In recent years, "Yankovic has performed 240 concerts in North America, Australia and Europe, including more recently at the All Tomorrow's Parties Festival in England," his bio continues.
He's even recently written a New York Times best-selling children's book called "When I Grow Up."
But his latest effort is "Alpocalypse," a full-length studio album, that was released on DVD and Blu-ray in October. It features parodies of Lady Gaga hits, such as "Polka Face" and "Perform this Way." Somehow, in the middle of all of this, he and his family have made a home for themselves outside of Hana on a part-time basis.
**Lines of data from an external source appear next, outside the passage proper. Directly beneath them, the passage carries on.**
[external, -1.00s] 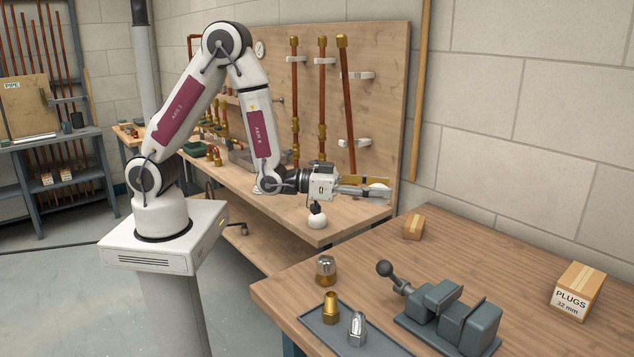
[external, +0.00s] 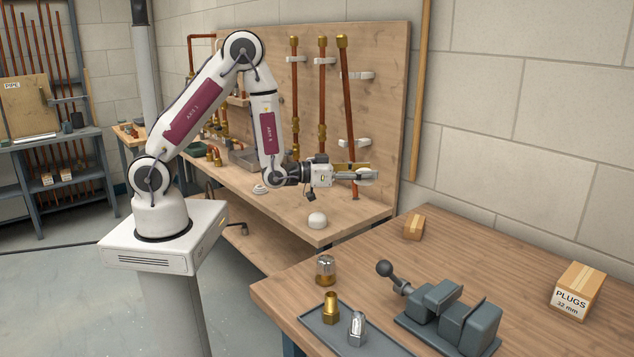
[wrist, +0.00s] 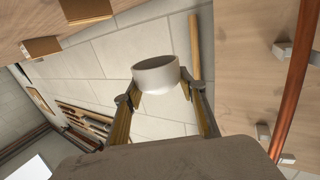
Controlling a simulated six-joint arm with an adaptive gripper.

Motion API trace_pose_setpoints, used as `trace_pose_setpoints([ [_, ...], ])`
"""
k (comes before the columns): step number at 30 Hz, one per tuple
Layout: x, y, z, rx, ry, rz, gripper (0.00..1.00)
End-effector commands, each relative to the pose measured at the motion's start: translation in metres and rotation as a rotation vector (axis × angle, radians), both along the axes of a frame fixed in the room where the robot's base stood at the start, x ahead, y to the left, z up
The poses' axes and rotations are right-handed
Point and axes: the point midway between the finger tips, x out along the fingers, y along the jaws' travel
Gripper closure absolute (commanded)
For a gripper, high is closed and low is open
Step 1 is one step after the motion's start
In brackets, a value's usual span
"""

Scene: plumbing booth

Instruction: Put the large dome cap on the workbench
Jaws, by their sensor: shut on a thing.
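My gripper (external: 368,176) is shut on a white round cap (wrist: 156,74), held in the air over the right end of the back bench. In the wrist view the cap sits between both fingertips, with a round rim towards the camera; its far side is hidden. In the external view only a little of it shows between the fingers. A white dome (external: 317,220) rests on the back bench, below and left of my gripper. The wooden workbench (external: 480,250) at the front right is apart from my gripper.
A grey vise (external: 450,312) stands on the workbench. A tray (external: 383,343) holds a brass fitting (external: 330,307) and a chrome cap (external: 357,327). A metal dome nut (external: 325,268) stands behind it. Cardboard boxes (external: 578,290) (external: 414,227) stand farther right. Copper pipes (external: 322,100) hang on the board.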

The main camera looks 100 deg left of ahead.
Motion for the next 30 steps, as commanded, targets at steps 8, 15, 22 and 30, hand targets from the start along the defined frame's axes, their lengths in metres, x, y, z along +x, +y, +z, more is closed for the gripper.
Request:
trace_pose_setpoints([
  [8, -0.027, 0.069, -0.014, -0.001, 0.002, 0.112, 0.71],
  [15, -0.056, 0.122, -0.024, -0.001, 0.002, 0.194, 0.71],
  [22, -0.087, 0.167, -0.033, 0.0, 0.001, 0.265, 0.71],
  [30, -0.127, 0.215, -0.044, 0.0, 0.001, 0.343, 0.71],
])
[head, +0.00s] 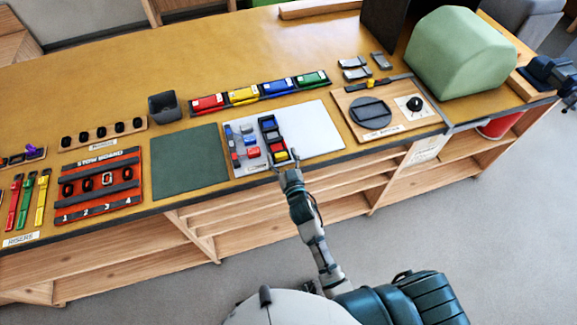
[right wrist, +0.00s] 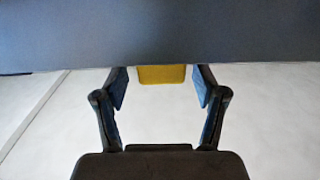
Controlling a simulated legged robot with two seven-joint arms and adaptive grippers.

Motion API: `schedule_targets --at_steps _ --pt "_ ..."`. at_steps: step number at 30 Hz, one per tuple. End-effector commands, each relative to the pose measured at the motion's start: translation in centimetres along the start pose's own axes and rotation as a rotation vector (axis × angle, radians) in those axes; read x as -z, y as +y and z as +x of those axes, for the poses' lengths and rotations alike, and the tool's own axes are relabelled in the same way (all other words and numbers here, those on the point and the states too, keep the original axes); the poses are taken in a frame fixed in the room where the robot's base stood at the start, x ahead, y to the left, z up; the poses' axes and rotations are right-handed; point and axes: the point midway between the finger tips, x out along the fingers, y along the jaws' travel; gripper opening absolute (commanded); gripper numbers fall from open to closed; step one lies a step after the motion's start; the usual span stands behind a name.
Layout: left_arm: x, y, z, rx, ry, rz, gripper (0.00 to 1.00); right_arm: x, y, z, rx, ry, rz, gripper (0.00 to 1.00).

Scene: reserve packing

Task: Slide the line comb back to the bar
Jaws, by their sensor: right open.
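A dark narrow rack (head: 262,133) with blue, grey, red and yellow pieces in a row stands on a pale board at the middle of the counter. I cannot tell for certain which part is the line comb or the bar. A grey-blue strip (head: 231,146) with small red and blue pieces lies left of the rack. My right gripper (head: 289,171) is open at the counter's front edge, just in front of the rack's yellow end piece (head: 281,156). In the right wrist view a yellow block (right wrist: 162,74) shows between the open fingers (right wrist: 160,88), apart from both. My left gripper is out of view.
A dark green mat (head: 188,160) lies to the left, beyond it a red stow board (head: 98,186). A rail of coloured pieces (head: 260,91) lies behind. A wooden board with a dark disc (head: 370,112) and a green rounded case (head: 460,55) stand right. The white sheet (head: 317,130) has bare room.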

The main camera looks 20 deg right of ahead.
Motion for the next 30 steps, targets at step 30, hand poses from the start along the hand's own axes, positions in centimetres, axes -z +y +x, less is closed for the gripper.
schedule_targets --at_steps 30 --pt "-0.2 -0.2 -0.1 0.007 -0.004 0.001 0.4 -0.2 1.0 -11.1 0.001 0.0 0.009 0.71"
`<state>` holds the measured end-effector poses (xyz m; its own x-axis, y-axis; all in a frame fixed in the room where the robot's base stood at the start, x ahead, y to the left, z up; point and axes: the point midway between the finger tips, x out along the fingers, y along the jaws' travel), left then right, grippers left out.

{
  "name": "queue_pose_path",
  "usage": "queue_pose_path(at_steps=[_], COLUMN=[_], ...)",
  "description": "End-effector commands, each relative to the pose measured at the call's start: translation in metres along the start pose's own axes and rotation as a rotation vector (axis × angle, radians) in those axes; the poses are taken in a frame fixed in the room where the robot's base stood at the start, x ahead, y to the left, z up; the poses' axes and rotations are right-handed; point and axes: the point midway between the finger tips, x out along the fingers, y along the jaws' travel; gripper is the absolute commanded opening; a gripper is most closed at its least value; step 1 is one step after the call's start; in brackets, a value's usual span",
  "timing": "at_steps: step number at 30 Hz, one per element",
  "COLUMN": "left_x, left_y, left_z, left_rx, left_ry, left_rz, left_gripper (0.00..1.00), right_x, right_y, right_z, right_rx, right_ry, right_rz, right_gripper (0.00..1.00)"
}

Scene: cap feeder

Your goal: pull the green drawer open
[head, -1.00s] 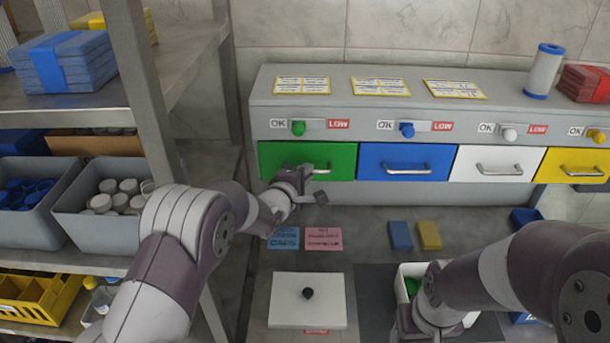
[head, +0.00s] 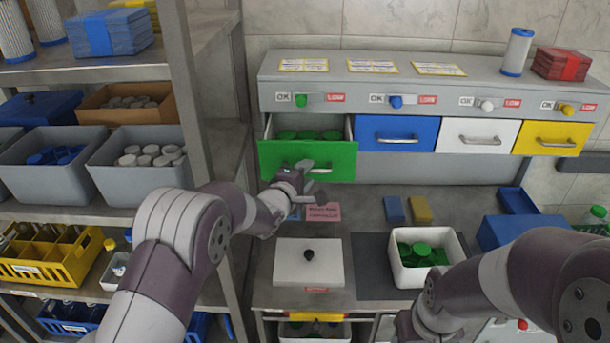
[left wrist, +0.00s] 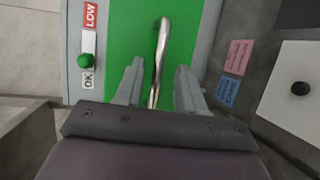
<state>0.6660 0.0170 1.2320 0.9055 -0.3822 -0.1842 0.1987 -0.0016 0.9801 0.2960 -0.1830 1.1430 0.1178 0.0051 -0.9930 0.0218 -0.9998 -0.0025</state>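The green drawer (head: 335,164) sits at the left end of the grey feeder and stands out from it, open at the top. Green caps (head: 308,135) show inside. My left gripper (head: 308,180) is at the drawer's front, by its metal handle. In the left wrist view the handle (left wrist: 161,48) runs between the two fingers of my left gripper (left wrist: 159,75), with gaps on both sides, so the gripper looks open around it. The green drawer front (left wrist: 125,35) fills the area behind. My right arm shows at lower right, but its gripper does not.
Blue (head: 396,134), white (head: 477,136) and yellow (head: 551,138) drawers are shut. Below stand a white lidded box (head: 300,275) and a white bin (head: 452,250) of green caps. A shelf post (head: 187,90) rises left of the drawer.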

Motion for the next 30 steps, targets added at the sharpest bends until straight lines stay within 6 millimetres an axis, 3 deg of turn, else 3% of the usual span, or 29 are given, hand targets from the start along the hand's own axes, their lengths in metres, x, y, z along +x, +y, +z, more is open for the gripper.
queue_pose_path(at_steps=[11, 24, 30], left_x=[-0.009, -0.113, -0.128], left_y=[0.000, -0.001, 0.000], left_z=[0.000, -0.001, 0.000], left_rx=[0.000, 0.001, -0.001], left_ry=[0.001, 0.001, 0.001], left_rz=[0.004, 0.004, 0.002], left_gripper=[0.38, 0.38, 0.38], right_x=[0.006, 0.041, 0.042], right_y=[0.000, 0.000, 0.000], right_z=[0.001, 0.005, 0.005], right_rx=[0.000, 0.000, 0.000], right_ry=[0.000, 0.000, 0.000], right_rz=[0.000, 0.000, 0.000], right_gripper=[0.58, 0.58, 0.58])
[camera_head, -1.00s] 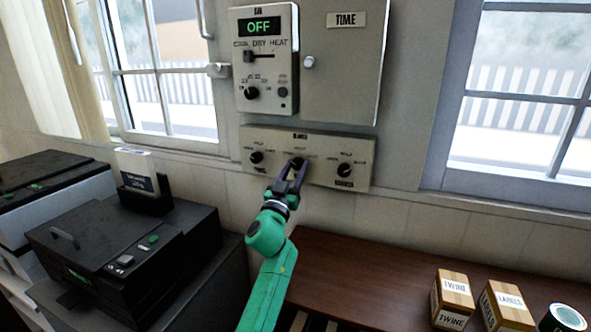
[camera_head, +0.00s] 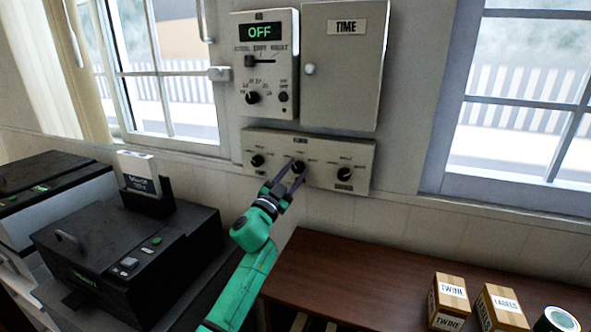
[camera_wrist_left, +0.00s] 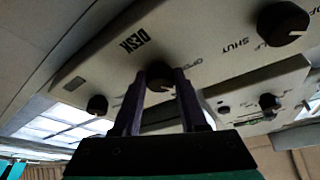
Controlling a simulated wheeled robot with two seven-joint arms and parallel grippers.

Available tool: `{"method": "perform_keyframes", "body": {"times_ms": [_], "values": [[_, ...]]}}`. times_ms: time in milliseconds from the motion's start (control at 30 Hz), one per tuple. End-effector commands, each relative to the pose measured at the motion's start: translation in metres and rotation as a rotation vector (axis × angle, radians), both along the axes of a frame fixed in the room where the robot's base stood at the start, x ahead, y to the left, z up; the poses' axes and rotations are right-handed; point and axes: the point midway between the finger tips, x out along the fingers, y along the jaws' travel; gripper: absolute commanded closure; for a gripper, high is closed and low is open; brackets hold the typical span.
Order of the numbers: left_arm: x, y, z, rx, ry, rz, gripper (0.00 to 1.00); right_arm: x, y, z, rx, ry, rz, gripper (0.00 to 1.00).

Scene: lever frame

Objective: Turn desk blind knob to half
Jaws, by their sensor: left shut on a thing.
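The blind panel (camera_head: 362,158) is a pale box on the wall with three black knobs in a row. The middle knob (camera_head: 299,165) is between the dark fingertips of my left gripper (camera_head: 296,170), which is shut on it. In the left wrist view the word DESK is printed beside this knob (camera_wrist_left: 159,80), and the fingers of the left gripper (camera_wrist_left: 160,88) lie on either side of it. The fingers partly cover the knob, so its pointer cannot be read. My right gripper is not in view.
The left knob (camera_head: 257,160) and right knob (camera_head: 345,174) flank the held one. A control unit (camera_head: 266,75) reading OFF and a TIME cabinet (camera_head: 342,95) hang just above. A black machine (camera_head: 130,255) stands left. A brown bench (camera_head: 370,275) with boxes lies below.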

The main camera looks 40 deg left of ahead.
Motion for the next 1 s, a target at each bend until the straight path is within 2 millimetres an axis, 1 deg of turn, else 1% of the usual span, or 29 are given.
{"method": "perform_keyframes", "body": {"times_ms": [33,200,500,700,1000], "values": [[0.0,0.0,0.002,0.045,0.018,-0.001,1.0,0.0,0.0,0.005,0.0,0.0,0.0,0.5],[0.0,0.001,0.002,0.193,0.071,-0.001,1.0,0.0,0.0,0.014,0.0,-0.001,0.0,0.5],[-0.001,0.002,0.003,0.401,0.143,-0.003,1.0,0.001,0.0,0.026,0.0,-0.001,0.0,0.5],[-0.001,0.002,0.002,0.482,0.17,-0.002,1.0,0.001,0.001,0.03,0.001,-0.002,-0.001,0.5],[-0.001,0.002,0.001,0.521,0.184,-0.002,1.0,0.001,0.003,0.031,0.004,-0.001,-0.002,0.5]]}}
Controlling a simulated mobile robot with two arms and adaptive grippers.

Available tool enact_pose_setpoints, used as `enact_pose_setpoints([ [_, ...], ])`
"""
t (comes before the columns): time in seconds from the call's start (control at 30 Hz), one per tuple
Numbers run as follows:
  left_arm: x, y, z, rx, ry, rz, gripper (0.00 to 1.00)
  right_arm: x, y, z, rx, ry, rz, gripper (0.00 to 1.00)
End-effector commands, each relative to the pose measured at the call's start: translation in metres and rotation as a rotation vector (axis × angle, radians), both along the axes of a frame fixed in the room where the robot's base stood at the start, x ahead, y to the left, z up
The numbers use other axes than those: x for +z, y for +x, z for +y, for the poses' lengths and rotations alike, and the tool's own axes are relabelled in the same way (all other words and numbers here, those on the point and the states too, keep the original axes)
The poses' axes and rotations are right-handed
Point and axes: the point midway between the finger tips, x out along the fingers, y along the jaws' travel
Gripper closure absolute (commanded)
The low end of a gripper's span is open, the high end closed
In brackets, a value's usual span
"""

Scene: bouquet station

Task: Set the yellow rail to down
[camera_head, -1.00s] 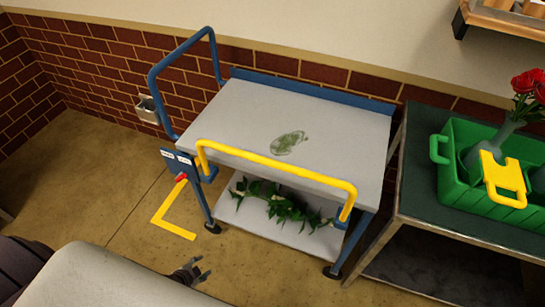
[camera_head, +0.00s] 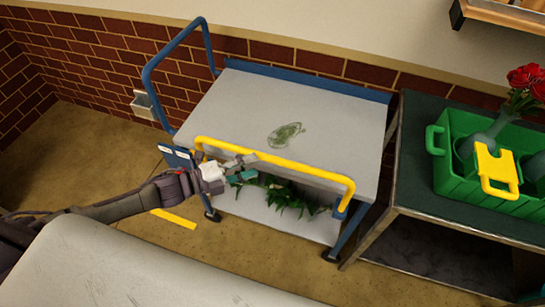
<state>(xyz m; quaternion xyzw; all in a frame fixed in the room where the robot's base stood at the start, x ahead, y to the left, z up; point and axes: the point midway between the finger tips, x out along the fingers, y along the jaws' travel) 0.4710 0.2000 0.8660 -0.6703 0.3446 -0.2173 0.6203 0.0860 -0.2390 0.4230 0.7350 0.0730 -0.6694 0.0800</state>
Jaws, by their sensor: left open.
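The yellow rail (camera_head: 290,162) stands raised along the front edge of the grey cart top, its two ends joined to the blue cart frame (camera_head: 338,234). My left gripper (camera_head: 250,168) is open at the left part of the rail, its fingers pointing right, close by the bar. I cannot tell whether it touches the rail. The labelled blue bracket (camera_head: 176,155) at the cart's front left corner shows partly. My right gripper is not in view.
The cart top (camera_head: 240,110) holds a flat green leafy patch (camera_head: 286,135). Green foliage (camera_head: 290,195) lies on the lower shelf. A blue handle (camera_head: 150,70) rises at the left. A dark table (camera_head: 420,190) with a green crate (camera_head: 452,185) stands close at the right.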

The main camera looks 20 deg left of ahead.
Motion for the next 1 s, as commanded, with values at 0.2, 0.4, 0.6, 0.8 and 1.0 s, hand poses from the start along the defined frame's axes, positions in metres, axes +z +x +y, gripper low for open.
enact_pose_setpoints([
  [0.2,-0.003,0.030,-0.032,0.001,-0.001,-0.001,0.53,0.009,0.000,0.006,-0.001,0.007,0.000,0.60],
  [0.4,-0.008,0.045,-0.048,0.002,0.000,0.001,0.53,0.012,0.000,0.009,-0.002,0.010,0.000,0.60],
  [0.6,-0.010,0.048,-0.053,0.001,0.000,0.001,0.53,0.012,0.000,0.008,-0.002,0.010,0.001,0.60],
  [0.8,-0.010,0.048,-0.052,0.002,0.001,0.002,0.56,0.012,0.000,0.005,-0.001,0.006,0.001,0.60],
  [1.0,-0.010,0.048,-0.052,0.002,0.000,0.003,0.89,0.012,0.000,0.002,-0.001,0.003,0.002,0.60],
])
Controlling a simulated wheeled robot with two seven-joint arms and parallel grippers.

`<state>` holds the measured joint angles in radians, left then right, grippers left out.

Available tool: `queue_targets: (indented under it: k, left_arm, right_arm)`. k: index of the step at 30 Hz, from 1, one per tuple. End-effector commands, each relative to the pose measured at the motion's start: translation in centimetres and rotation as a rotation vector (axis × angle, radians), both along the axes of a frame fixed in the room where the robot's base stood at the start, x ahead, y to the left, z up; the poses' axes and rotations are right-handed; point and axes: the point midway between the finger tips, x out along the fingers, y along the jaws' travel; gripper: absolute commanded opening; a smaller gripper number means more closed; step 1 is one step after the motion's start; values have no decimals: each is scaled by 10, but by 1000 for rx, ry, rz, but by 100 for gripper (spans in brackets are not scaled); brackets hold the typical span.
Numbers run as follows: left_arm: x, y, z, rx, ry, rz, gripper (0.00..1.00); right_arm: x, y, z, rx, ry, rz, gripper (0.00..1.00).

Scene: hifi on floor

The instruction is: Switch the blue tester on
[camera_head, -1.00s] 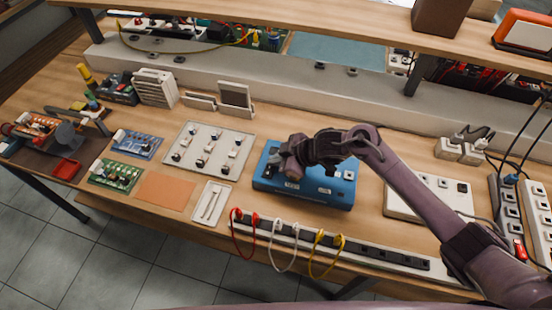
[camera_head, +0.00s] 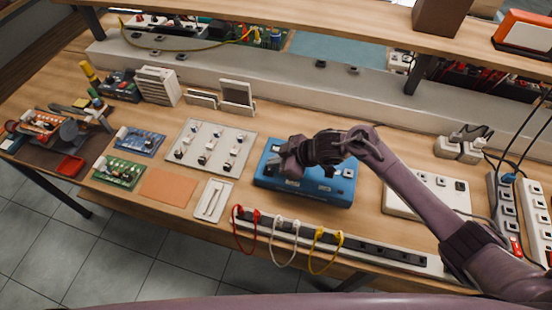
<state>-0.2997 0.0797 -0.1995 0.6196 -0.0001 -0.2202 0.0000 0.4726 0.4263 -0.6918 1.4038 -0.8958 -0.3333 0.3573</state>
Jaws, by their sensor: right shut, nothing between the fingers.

"My guitar player, Jim 'Kimo' West, who is an amazing slack key player, as you may know - introduced me to the area a couple decades ago," says Yankovic. "I fell in love with it, and kept coming back over the years.
"I would inevitably get mildly depressed every time I had to leave to go back to Los Angeles. Finally, several years ago, my wife and I decided to buy a place here and live in Maui part time. Basically, any time our family doesn't have school or work commitments on the Mainland, we're here."
"East Maui has always seemed like such a magical place to me. It's where I go to completely unplug, but it's also where I go to get creatively recharged - some of my biggest hits over the last decade have been written here! "
"The beauty of Maui is beyond description and the local residents have always made us feel completely at home."
In Hana, there aren't very many "Weird Al" sightings, I found out on a recent visit to that remote town with my sister. It may be because Yankovic prefers to eat a particular diet at home.
"Well, I'm vegetarian, so there are a lot of local dishes that I can't partake of. But I'm a big fan of the incredible avocados and pomelos that drop off the trees in my own back yard. We're also trying to grow more exotic things like mangosteens and black sapote fruit now, and I'm very excited that my miracle berry plants are finally starting to take off."
Occasionally, the performer does head out and about.
"As far as dining out goes, there really aren't a whole lot of options in our neck of the woods," he says. "But in Hana, we're big fans of Caf Romantica, and we love the plate lunches at Bruddah Hutt's and the delicious Thai cuisine at Pranee's Place."
These days, Yankovic enjoys East Maui, and his "Alpocalypse" charted at No. 9 on the Billboard after it was released this summer - the highest debut of his career. He also launched a concert tour right afterwards.
"To date, I've performed concerts in every single state in this country, with the notable exception of Hawaii," he says.
"I certainly hope to correct that one of these days - but in the meantime, I'm looking forward to rocking the house with Alice on New Year's Eve!"